Samedi dernier, j'eus le plaisir de participer à un échange en ligne passionnant, directement inspiré des apéros Zoom en temps de confinement, avec un poète italien. Dans son remarquable premier roman intitulé Je suis la bête apparaissent, gravés sur une table, deux mots lapidaires et surprenants : "Andrea suce". Interrogé sur leur sens profond - qu'il se prénomme lui-même Andrea (Donaera) suscitait une curiosité légitime -, l'écrivain évoqua sa tendence naturelle à l'insatisfaction dès qu'il tente d'évaluer son propre travail, et le besoin concomitant de se rabaisser aux yeux d'autrui. Avant d'ajouter, sourire en coin pendant la traduction : "Enfin, pas comme Emmanuel Carrère, vous comprenez ?"

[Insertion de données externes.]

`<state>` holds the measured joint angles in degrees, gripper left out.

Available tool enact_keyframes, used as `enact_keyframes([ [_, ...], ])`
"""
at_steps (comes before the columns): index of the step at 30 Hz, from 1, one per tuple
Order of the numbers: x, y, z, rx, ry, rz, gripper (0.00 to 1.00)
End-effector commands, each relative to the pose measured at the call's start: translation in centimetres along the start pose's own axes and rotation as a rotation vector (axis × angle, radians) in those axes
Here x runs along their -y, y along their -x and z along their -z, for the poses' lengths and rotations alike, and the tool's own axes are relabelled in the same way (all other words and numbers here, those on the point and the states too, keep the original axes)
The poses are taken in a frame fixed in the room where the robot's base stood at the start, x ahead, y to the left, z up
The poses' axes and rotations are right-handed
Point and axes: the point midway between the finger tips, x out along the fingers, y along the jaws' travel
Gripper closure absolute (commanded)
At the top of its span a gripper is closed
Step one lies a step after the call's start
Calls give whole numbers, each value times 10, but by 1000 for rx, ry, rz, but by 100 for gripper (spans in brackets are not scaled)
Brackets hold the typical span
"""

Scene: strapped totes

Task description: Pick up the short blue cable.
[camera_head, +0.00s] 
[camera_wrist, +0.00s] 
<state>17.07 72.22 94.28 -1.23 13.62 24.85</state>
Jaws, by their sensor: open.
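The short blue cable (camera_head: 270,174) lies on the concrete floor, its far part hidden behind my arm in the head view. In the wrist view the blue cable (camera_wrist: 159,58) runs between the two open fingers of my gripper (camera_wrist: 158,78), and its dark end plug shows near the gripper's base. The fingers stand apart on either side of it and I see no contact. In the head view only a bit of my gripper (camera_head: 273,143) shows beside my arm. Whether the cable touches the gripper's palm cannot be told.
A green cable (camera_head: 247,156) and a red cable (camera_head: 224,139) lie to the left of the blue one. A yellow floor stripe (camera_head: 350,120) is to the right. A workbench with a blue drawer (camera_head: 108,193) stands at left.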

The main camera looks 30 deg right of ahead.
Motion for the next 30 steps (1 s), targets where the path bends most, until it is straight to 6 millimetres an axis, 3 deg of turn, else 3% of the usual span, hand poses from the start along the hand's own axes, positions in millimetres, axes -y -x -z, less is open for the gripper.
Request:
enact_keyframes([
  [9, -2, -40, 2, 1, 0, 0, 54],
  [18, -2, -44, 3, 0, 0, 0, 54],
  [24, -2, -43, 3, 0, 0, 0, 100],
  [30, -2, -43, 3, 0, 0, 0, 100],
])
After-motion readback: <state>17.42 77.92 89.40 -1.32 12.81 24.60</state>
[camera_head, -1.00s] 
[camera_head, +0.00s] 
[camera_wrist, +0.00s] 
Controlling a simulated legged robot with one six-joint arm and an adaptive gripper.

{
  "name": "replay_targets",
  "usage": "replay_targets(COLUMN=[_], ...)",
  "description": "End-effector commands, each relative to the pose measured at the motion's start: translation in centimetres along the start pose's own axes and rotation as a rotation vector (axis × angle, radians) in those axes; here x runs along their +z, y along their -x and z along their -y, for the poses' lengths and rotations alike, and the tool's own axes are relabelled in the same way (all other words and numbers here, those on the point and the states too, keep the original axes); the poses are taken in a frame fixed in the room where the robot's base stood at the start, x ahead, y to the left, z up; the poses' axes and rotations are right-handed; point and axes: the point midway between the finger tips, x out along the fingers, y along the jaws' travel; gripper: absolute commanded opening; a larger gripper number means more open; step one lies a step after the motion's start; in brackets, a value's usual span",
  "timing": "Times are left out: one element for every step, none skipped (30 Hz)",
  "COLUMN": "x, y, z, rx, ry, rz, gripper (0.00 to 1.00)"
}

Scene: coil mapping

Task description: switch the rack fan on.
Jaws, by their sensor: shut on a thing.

Rappeler l'anecdote a au moins deux mérites. Le premier consiste à ainsi rendre hommage à l'auteur de Yoga, dont l'habitude est justement de se mettre en scène quel que soit le sujet qu'il aborde - ici, j'entame la chronique de son dernier livre en glissant l'air de rien que je ne passe pas mes week-ends entiers devant NRJ 12. Le second est de corroborer une intuition : comme celle de son talent, la réputation de l'ego d'Emmanuel Carrère a largement dépassé nos frontières. Or le sacripan en fait carrément le sujet de son dernier opus. Qu'on ne s'y trompe pas : comme de juste, Yoga parle beaucoup de yoga, ou plutôt de méditation, activité essentielle et salvatrice dont il est l'une des voies d'accès. Mais le propos d'Emmanuel Carrère, qui comptait à l'origine dédier au sujet un "petit livre souriant et subtil" bien dans son époque, dérive rondement vers une explication étoffée de son propre attrait pour la discipline, et des failles intimes qu'elle lui aura permis de résorber, ou pas du tout, ou du moins pas tout le temps.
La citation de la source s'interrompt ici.